The Pirate Bay Founders Go Legit With BayFiles
An anonymous reader writes "The founders of The Pirate Bay, possibly the best-known BitTorrent tracking service in existence, are going legit with a new file-sharing site which they claim will adhere to all copyright rules and takedown requests. BayFiles, as the new service is named, isn't BitTorrent powered. Instead, the site borrows its method of operation from the likes of Megaupload and RapidShare: a user selects a file and uploads it to the site via their web browser, after which it becomes available for anyone to download, assuming they have the link."
Which no one will use.
People (legitimate uploads at least) put their files on Pirate Bay because it offloads the server work and increases their customer base. Almost like free advertising for their software. You go to TPB, see what files are popular and download them. You might download software you could never have heard of since you have no other contact with that company.
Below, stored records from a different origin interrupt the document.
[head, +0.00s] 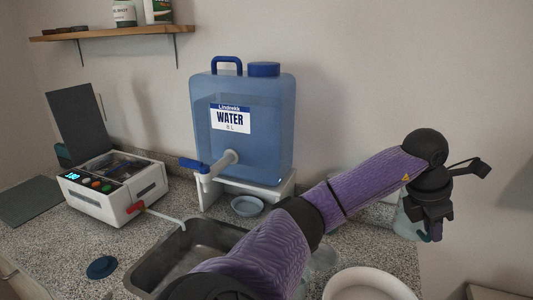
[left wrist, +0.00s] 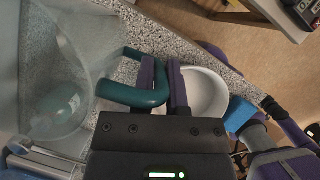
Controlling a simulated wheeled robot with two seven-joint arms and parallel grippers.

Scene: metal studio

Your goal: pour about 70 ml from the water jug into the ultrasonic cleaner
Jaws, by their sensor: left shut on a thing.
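The ultrasonic cleaner (head: 115,187) is a white box at the left of the head view, its dark lid raised, its basin open and its display lit. The water jug (head: 406,222) is clear with a teal handle; it shows at the right of the head view, partly hidden by my gripper. My left gripper (head: 432,212) is shut on the teal handle (left wrist: 135,95), as the left wrist view shows. The clear jug body (left wrist: 65,85) lies left of the fingers there. Its water level is not clear. The jug is far right of the cleaner.
A blue water canister (head: 265,125) with a tap stands on a white stand (head: 283,193) between cleaner and jug. A metal sink (head: 172,257) lies in front. A white bowl (head: 368,284) is at front right. A dark blue lid (head: 102,267) lies on the counter.

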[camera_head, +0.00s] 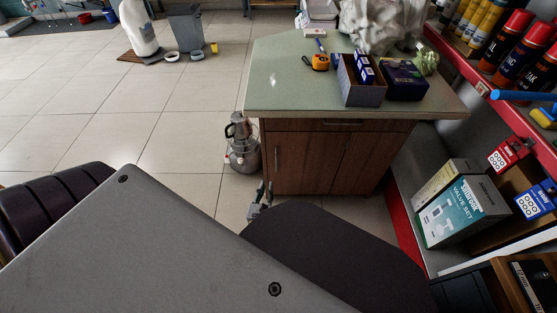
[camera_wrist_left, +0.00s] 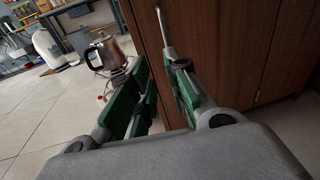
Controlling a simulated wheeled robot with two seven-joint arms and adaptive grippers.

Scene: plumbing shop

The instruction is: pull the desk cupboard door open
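The desk cupboard (camera_head: 345,162) is dark brown wood under a pale green desk top (camera_head: 285,75). Its left door (camera_head: 300,165) looks shut and has a slim vertical metal handle (camera_head: 277,147) near the left edge. In the left wrist view the handle (camera_wrist_left: 163,27) shows above the right finger's tip, which hides its lower end. My left gripper (camera_head: 262,192) is low in front of the door's left edge. In the left wrist view my left gripper (camera_wrist_left: 157,75) is open, its green-padded fingers apart with nothing between them. I cannot tell whether a finger touches the handle. My right gripper is not in view.
A metal coffee pot (camera_head: 241,145) stands left of the cupboard. Boxes (camera_head: 458,205) sit on the shelf at right. A tape measure (camera_head: 319,62) and an open box (camera_head: 360,88) are on the desk. The tiled floor at left (camera_head: 120,110) is mostly clear.

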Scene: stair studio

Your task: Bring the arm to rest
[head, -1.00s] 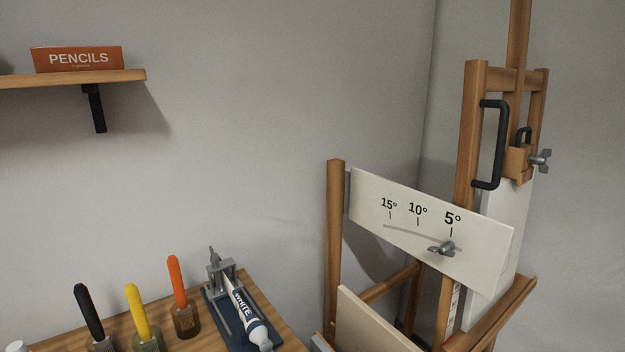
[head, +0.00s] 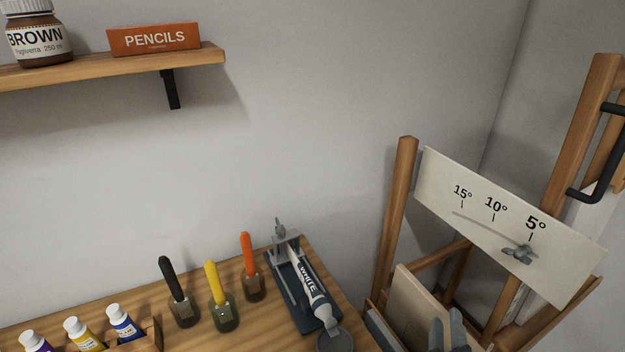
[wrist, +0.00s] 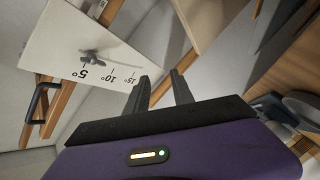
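My gripper (wrist: 160,92) shows in the wrist view with its two dark fingers spread apart and nothing between them. In the head view, grey finger-like tips (head: 450,332) show at the bottom edge, in front of the lower part of the easel. The easel (head: 397,215) stands at the right with a pale angle plate (head: 480,225) marked 15°, 10° and 5°. A grey wing nut (head: 518,254) sits below the 5° mark. The plate also shows upside down in the wrist view (wrist: 60,45). The fingers appear apart from the plate.
A shelf (head: 100,68) above holds a brown jar (head: 38,40) and a pencils box (head: 155,38). Bare wall lies between.

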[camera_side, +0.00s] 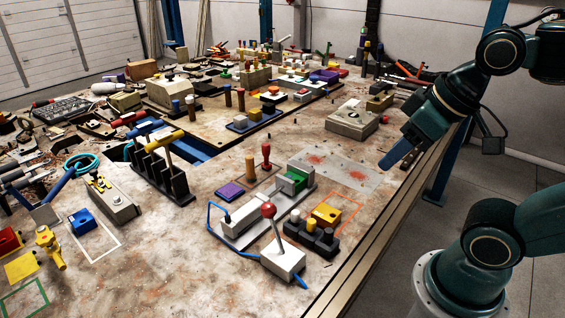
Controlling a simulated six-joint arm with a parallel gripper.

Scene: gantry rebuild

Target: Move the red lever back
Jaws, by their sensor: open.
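The red lever (269,211) is a thin metal rod with a red ball knob. It rises from a pale box (284,262) near the front edge of the table and leans to the left at its top. My gripper (388,165) has blue fingers and is up and to the right of the lever, near the table's right edge. It is well apart from the lever and holds nothing that I can see. The gap between its fingers is hard to make out from this side.
A black block with a yellow piece (326,214) stands right of the lever. A grey rail with a green block (293,181) lies behind it. A red-topped peg (266,156) stands farther back. A blue cable (222,232) curves at the lever's left. A scuffed grey plate (335,170) is clear.

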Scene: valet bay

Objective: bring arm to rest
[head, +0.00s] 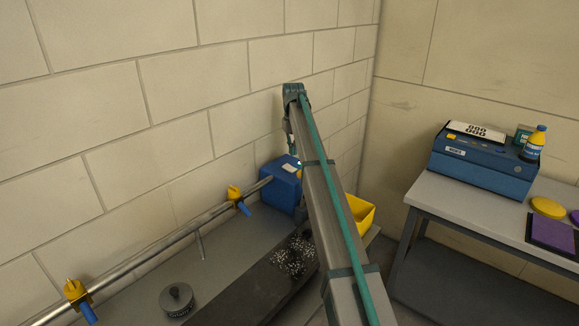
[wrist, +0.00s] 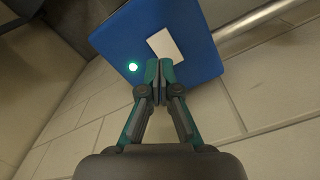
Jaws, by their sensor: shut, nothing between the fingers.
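My arm reaches up and away across the middle of the head view. My gripper hangs behind the arm's far end there and is mostly hidden. In the wrist view my gripper (wrist: 159,72) is shut, with its fingertips together and nothing between them. Behind the fingertips in that view is a blue box (wrist: 200,45) with a white label and a lit green lamp (wrist: 133,67). The blue box also shows in the head view (head: 281,190), beside the arm at the wall. I cannot tell how far the fingertips are from it.
A metal rail (head: 150,250) with yellow-and-blue clamps (head: 236,195) runs along the wall. A round dark knob (head: 177,299) sits on the grey counter. A yellow bin (head: 360,214) is right of the arm. A side table (head: 430,190) holds a blue machine (head: 485,165), a bottle (head: 535,142) and pads.

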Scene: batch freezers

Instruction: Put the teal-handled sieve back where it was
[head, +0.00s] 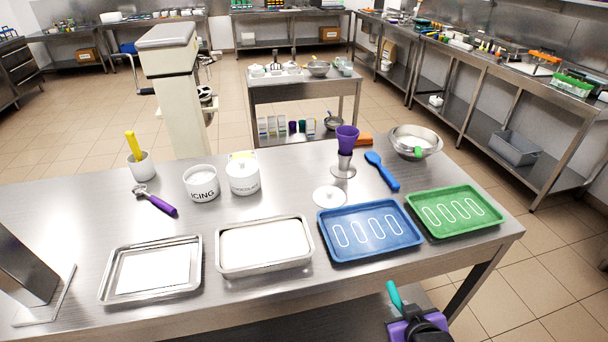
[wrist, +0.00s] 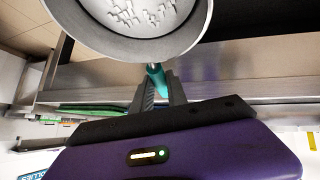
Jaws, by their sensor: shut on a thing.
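The teal-handled sieve shows its teal handle (head: 394,296) at the front right, in front of the steel table's (head: 360,285) front edge. In the wrist view its teal handle (wrist: 155,77) is between the two fingers of my gripper (wrist: 158,92). A round grey-rimmed bowl (wrist: 130,50), apparently the sieve's, fills the top of that view, with white specks inside. My gripper (head: 405,316) is shut on the handle, beside the table's front right part. The sieve's bowl cannot be made out in the head view.
Two steel trays (head: 264,270), a blue tray (head: 370,256) and a green tray (head: 455,234) line the table's front.

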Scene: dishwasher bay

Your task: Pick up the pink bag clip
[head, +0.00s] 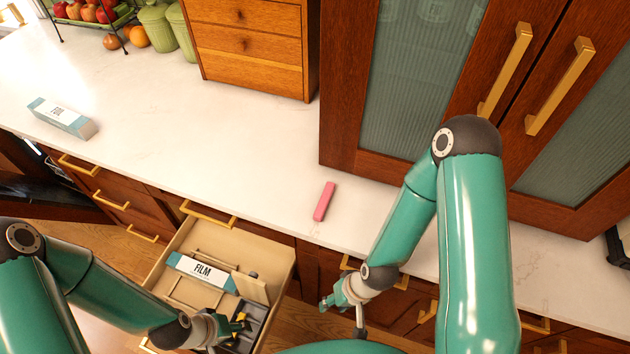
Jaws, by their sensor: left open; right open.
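The pink bag clip (324,201) lies flat on the white counter near its front edge, to the left of the glass-fronted cabinet. My right gripper (343,311) is open and empty, below the clip in the picture and in front of the counter, apart from the clip. My left gripper (226,328) is open at the front of the open drawer, over its lower right part. It is partly lost against the dark items there.
The open drawer (281,277) holds a FILM box (201,270) and dark-handled items. A foil box (62,117) lies on the counter (190,140) at left. A glass-fronted cabinet (345,160) stands right of the clip, a wooden drawer box (250,48) behind. Counter left of the clip is clear.

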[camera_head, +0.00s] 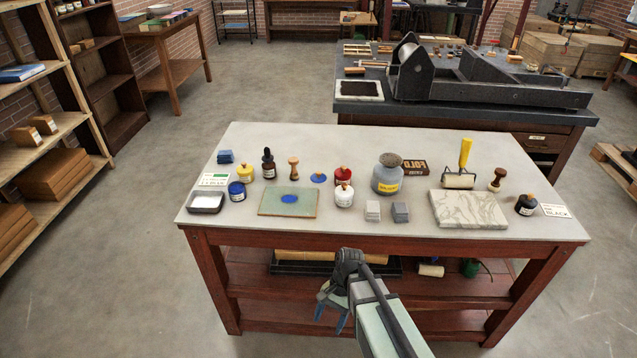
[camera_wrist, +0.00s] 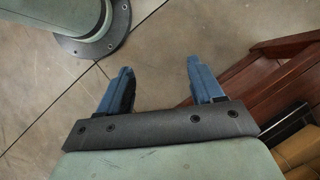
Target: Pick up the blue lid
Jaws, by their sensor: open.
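The blue lid (camera_head: 318,179) is a small flat blue disc with what looks like a small orange-brown knob. It lies on the grey table top, between a wooden-handled tool (camera_head: 294,168) and a red jar (camera_head: 343,175). A blue jar (camera_head: 237,192) stands to the left, with a dark blue top; I cannot tell if it is open. My gripper (camera_head: 331,318) is low in front of the table's front edge, well away from the lid. In the wrist view its blue fingers (camera_wrist: 159,68) are spread and empty, over the floor. The lid is not in the wrist view.
A glass plate (camera_head: 274,205) with a blue ink patch lies in front of the lid. A grey bottle (camera_head: 387,181), white jar (camera_head: 344,197) and dropper bottle (camera_head: 269,165) stand nearby. A marble slab (camera_head: 468,215) is at right. The front edge and lower shelf (camera_head: 450,292) are near my gripper.

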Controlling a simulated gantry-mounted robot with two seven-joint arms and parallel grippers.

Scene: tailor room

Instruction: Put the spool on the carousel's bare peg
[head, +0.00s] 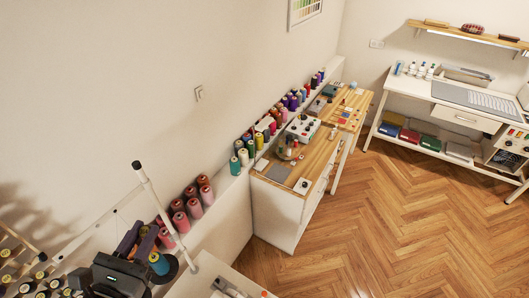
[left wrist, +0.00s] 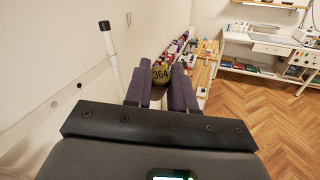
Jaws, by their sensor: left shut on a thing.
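My left gripper (head: 138,240) is at the lower left in the head view, above the row of cones. In the left wrist view its two purple fingers (left wrist: 160,92) are shut on a spool (left wrist: 161,74) with a yellow-green end marked 364. Its body is mostly hidden by the gripper. The carousel (head: 288,154) is a small round brown stand with a few coloured spools, on the wooden-topped cabinet, well to the right of and beyond the gripper. Its pegs are too small to tell which is bare. My right gripper is not in view.
Red and pink thread cones (head: 193,207) line the ledge by the wall. A white upright post (head: 157,207) stands close beside my gripper. On the cabinet top are a white box with coloured knobs (head: 303,127) and a grey pad (head: 278,173). The parquet floor (head: 390,220) is clear.
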Can't go download something from a website you never heard of. And since it was torrents, popular files you could get in no time vs going to the company's main website for a direct download which could take way longer if they didn't invest in their servers/connections. Going rapidshare style almost blows the whole point of going to TPB.
Nap... whatnow?
Face it, no filesharing service survives "going legit".
Napster was that company founded by Justin Timberlake
Then I shall have to make a webcrawler for it, and I shall have to call it BayWatch. Surely that name is available?
I do not respond to cowards. Especially anonymous ones.